The trip was serendipitous. So was the fact that Gary Greff, the man who dreamed, designed and sculpted the Enchanted Highway, happened to be at Wiseman's station. March sunlight streamed through the big pane windows of Wiseman's shop and warmed the old cracked leather couches there.

Kroschel and Greff had what for Kroschel was a new conversation, and for Greff, one oft repeated.

The Minnesota man was delighted with what he'd seen, pleased he'd taken an hour or so out of his life to travel down the hilly, rural highway.

"They're beautiful," he told Greff.

His favorite sculpture was "Fisherman's Dream," the newest one on the highway. It's so new, the delicate pink paint on the salmon's underbelly and the sky blue on the dragonfly's wings is barely dry.

In technical terms, it is the most complicated of the sculptures. To some, including Kroschel, it is the most fabulous of them all.
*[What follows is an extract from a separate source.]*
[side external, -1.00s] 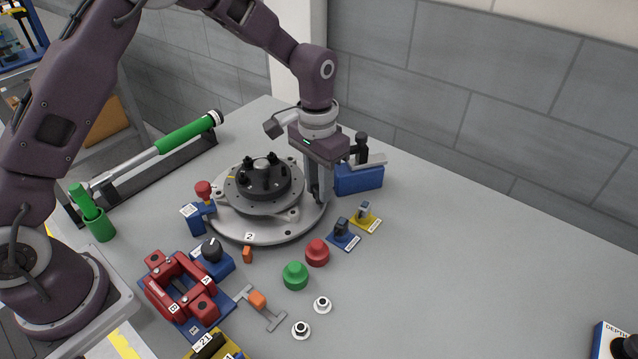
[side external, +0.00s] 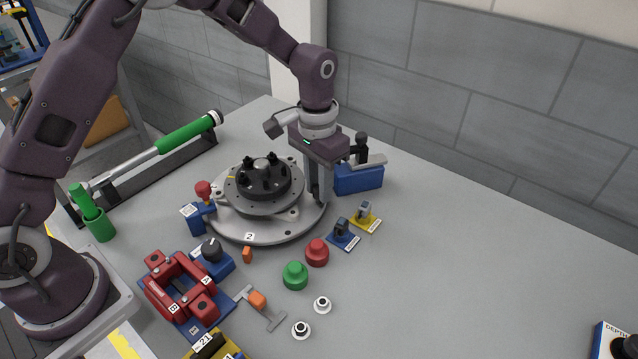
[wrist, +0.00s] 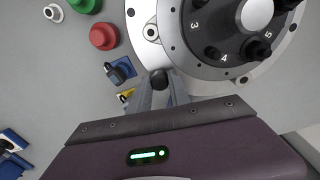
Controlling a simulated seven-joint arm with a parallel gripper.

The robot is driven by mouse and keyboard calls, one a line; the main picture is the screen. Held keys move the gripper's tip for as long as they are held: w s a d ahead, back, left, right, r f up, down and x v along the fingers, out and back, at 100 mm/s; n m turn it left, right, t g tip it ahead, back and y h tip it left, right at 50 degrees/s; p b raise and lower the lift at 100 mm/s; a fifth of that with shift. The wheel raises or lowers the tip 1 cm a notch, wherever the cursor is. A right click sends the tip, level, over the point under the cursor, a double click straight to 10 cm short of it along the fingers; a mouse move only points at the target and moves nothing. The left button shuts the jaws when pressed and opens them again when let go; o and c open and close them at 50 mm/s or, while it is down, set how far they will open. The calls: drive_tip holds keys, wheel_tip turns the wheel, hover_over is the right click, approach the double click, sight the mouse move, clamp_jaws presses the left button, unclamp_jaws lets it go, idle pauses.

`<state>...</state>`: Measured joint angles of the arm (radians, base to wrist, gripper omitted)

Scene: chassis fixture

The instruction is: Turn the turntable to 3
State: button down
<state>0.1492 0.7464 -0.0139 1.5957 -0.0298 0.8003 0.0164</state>
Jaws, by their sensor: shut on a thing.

Kroschel handed Greff a modest donation and left, he himself a little richer for the hour of whimsy and admiration he'd spent.

The "Fisherman's Dream" is sculpture number seven on the highway. A rainbow trout leaping from the water, about to snap a dragonfly, is 70 feet from top to bottom. It is the only one of seven fish to clear the metal water. A catfish, smallmouth bass, northern pike, blue gill, walleye and a salmon swim beneath the metal water.

To prepare, Greff looked at dozens of photographs of the fish and quickly realized each species comes in a hundred hues, not to mention shapes and proportions.

Fishermen traveling on the Enchanted Highway will love the fish for the realism Greff has wrought with metal.

Up on the highway, Greff is pleased.

"The colors turned out real good," he says, his arm out his pickup window, looking at the fish sculptures in the revealing afternoon light, each scale a different density of sun and shadow.

Greff is 58 years old. Artistically, he has come miles since the first simplistic Tin Family sculpture just outside Regent, built 17 years ago when he was a younger man with a younger man's idealism.

He still believes in the possibilities of the Enchanted Highway, beyond the 10,000 people who travel down it every year. He sees a metal shop where 10 skilled welders turn out miniatures of the sculptures or other fabricated metal art, like the spruce and oak trees he fabricated from aluminum and other metals. He sees other businesses growing and new ones coming because Regent has something happening.

He's already at work on the next sculpture, a gargantuan spider web with giant spiders crawling about. There will be 11 sculptures when his enchanted dream is complete.

He has never lost his vision of an enriching destination that could be coupled with, say, bus tours to Medora. At the same time, for all these years, he has become far from a rich man, living in a trailer and subsisting mainly on the one solid meal his folks invite him over to every day.

The sculptures have cost nearly $500,000. The geese in flight cost $150,000 alone. The "Fisherman's Dream" another $45,000, and so on and so on.

Money comes from donations, grants and whatever sources he and others helping him can find, including proceeds from a soon-to-be expanded gift shop in Regent. Then Greff turns the money into a metal sculpture. This year, the project will get a $24,000 boost from the Department of Commerce.

Satisfaction and less often money comes from encounters with people like Kroschel, who either purposely or accidentally have a "life is short" moment and find the highway.

There was the old guy last summer, who sought out Greff just to tell him that he'd have died a poorer man if he hadn't first seen the amazing enchantment on a highway north of Regent.

In other words, if life has to be short, a trip down the Enchanted Highway - now with fabulous fish swimming over the prairie - makes it a sweet and fantastical bit wider.